Task to complete: Every entry needs to be printed exactly, please.
======== Extracted data
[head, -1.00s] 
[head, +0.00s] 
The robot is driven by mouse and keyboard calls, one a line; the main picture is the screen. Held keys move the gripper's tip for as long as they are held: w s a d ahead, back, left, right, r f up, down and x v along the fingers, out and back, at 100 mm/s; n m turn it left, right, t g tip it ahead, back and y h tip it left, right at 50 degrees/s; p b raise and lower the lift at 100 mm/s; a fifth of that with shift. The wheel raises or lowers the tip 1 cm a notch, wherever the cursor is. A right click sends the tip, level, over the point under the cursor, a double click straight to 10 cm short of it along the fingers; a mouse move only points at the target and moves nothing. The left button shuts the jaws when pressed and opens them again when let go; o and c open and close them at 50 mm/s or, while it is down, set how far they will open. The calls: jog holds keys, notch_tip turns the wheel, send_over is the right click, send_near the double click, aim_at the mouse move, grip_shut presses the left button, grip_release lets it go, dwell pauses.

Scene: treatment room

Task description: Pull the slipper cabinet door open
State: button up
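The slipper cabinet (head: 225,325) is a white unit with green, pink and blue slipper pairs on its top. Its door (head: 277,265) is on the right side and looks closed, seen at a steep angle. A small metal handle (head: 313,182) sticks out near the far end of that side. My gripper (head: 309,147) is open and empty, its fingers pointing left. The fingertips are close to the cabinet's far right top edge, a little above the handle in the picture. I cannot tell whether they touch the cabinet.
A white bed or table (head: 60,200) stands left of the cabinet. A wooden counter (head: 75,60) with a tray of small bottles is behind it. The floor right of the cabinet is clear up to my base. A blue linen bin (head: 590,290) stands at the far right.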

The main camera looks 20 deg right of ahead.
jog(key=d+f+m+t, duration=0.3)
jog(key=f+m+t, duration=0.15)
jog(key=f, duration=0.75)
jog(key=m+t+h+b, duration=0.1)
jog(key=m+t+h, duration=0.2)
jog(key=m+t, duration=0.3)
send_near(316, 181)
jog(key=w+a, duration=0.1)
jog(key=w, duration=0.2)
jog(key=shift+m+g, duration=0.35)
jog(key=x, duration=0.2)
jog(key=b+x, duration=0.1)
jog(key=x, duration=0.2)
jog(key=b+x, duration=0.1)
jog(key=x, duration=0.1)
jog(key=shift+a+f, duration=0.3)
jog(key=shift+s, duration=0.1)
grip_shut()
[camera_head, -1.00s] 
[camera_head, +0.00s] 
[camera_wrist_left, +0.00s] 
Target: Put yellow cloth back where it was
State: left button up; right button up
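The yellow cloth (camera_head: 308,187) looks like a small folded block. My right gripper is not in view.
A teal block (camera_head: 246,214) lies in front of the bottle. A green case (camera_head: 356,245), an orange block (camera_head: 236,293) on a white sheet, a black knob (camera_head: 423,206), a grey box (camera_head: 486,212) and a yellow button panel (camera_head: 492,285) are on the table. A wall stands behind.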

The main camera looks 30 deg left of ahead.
================
Output for this task:
[head, -1.00s] 
[head, +0.00s] 
The robot is driven by mouse and keyboard calls, one a line; the main picture is the screen. Held keys move the gripper's tip for as long as they are held: w s a d ahead, back, left, right, r f up, down and x v along the fingers, out and back, at 100 mm/s; n m turn it left, right, t g tip it ahead, back and y h tip it left, right at 50 degrees/s; p b raise and lower the lift at 100 mm/s; a fifth of that with shift. The wheel raises or lowers the tip 1 cm a notch, wherever the cursor is. A right click sends the tip, level, over the point under the cursor, a double click straight to 10 cm short of it along the fingers; a mouse move only points at the target and moves nothing. The left button shuts the jaws when pressed and opens them again when let go; o and c open and close them at 50 mm/s or, while it is down, set how far they will open. The calls: jog holds keys, notch_tip turns the wheel, send_over is the right click, send_near the double click, aim_at the mouse move, grip_shut presses the left button, grip_release lets it go, dwell pauses.

Scene: treatment room

Task description: Pull the slipper cabinet door open
State: button up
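The slipper cabinet (head: 225,325) is a white unit with green, pink and blue slipper pairs on its top. Its door (head: 277,265) is on the right side and looks closed, seen at a steep angle. A small metal handle (head: 313,182) sticks out near the far end of that side. My gripper (head: 309,147) is open and empty, its fingers pointing left. The fingertips are close to the cabinet's far right top edge, a little above the handle in the picture. I cannot tell whether they touch the cabinet.
A white bed or table (head: 60,200) stands left of the cabinet. A wooden counter (head: 75,60) with a tray of small bottles is behind it. The floor right of the cabinet is clear up to my base. A blue linen bin (head: 590,290) stands at the far right.

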The main camera looks 20 deg right of ahead.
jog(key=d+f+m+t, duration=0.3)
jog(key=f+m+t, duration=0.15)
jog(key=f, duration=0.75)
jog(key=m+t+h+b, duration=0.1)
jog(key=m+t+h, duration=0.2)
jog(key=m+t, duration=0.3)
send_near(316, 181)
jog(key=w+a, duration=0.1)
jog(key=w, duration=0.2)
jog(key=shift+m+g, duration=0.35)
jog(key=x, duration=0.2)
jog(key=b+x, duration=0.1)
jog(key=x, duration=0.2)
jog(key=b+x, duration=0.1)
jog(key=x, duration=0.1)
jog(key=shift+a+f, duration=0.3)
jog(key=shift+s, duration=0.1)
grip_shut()
[camera_head, -1.00s] 
[camera_head, +0.00s] 
[camera_wrist_left, +0.00s] 
Target: Put yellow cloth back where it was
State: left button up; right button up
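The yellow cloth (camera_head: 308,187) looks like a small folded block. My right gripper is not in view.
A teal block (camera_head: 246,214) lies in front of the bottle. A green case (camera_head: 356,245), an orange block (camera_head: 236,293) on a white sheet, a black knob (camera_head: 423,206), a grey box (camera_head: 486,212) and a yellow button panel (camera_head: 492,285) are on the table. A wall stands behind.

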The main camera looks 30 deg left of ahead.

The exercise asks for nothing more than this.